As title above, why did Bobby Fischer play the 1992 rematch with Spassky after some 20 years of inactivity? Was it because he was in need of money? Or was it, as Fischer explained in the press conference, because it was the first offer to play at his conditions? Or are there other actual reasons for his unexpected comeback?
2 Answers
After beating Spassky in 1972, Fischer laid out terms that were deemed unreasonable for his title defense in the next world championship against Karpov. With no resolution, Fischer's title was forfeited and Karpov became the new WC by default.
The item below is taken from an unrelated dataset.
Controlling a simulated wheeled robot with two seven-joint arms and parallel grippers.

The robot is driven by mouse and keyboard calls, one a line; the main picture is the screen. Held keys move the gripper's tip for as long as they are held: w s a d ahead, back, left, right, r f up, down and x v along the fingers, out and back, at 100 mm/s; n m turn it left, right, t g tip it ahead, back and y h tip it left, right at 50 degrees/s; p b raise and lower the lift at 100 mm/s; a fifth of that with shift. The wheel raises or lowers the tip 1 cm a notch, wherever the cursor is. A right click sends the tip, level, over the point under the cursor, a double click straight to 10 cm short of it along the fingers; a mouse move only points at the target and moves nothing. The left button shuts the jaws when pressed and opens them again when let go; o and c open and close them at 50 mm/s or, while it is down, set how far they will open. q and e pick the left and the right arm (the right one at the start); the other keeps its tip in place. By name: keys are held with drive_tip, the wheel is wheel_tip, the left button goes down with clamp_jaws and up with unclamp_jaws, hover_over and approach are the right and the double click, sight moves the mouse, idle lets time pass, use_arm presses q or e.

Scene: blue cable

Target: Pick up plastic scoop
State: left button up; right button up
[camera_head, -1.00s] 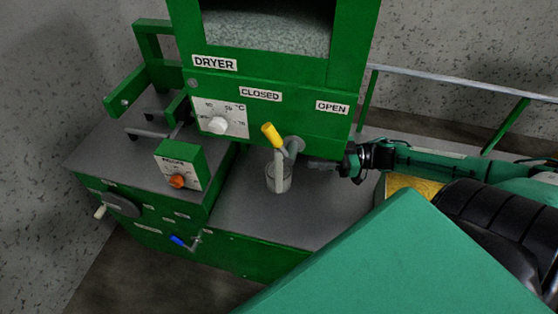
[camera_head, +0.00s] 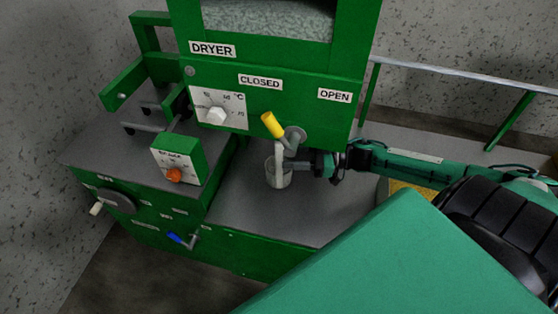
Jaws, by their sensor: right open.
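The plastic scoop (camera_head: 279,177) is a pale, see-through cup with a light upright handle. It stands on the grey machine top, under the dryer's outlet. My right gripper (camera_head: 297,163) comes in from the right, with its dark fingers open close beside the scoop's upper right side. Whether the fingers touch the scoop or reach around its handle is too small to tell. My left gripper is not in view.
The green dryer (camera_head: 300,108) rises right behind the scoop, and its yellow lever (camera_head: 271,125) hangs just above. An orange-knobbed green box (camera_head: 180,160) stands to the left. A container of yellow grain (camera_head: 408,192) sits to the right. The grey top in front is clear.

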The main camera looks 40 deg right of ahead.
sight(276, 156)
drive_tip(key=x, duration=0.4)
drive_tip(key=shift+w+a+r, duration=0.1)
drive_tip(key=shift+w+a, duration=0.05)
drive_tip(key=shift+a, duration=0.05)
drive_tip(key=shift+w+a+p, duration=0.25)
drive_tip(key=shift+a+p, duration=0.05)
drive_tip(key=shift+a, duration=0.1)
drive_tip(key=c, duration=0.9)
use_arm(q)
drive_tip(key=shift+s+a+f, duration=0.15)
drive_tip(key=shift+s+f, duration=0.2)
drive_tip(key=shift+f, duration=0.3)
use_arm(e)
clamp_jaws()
Fischer subsequently fades into obscurity.
Nevertheless, Fischer never accepted his title loss, and still considered himself to be the WC, having never actually lost a WC match. Thus, for what he considered to be his title defense, he plays a rematch against Spassky in 1992, with a prize fund of US$5 million.
Fischer wins the rematch, declares himself the undisputed world chess champion (a claim that isn't widely acknowledged, with Kasparov as the official reigning champion at the time), never plays competitively again, and the rest is history.
To explicitly answer your question: Fischer was trying to assert that he was the world champion, contrary to the official result that he had already lost his title in 1975. He also needed the money, which may or may not have been the more significant factor.
It was therefore quite a shock to see the real live Bobby Fischer reappear in 1992, followed by the first Fischer chess game in twenty years, followed by twenty-nine more. Lured out of self-imposed isolation by a chance to face his old rival Spassky on the twentieth anniversary of their world championship match—and by a $5 million prize fund—a heavy and bearded Fischer appeared before the world in a resort in Yugoslavia, a nation in the process of being bloodily torn apart.
[...] Fischer, who still called himself the world champion [...]
Yes.
Fischer was in dire straits for money.
And he was a little less an arrogant kiddie brat at that age.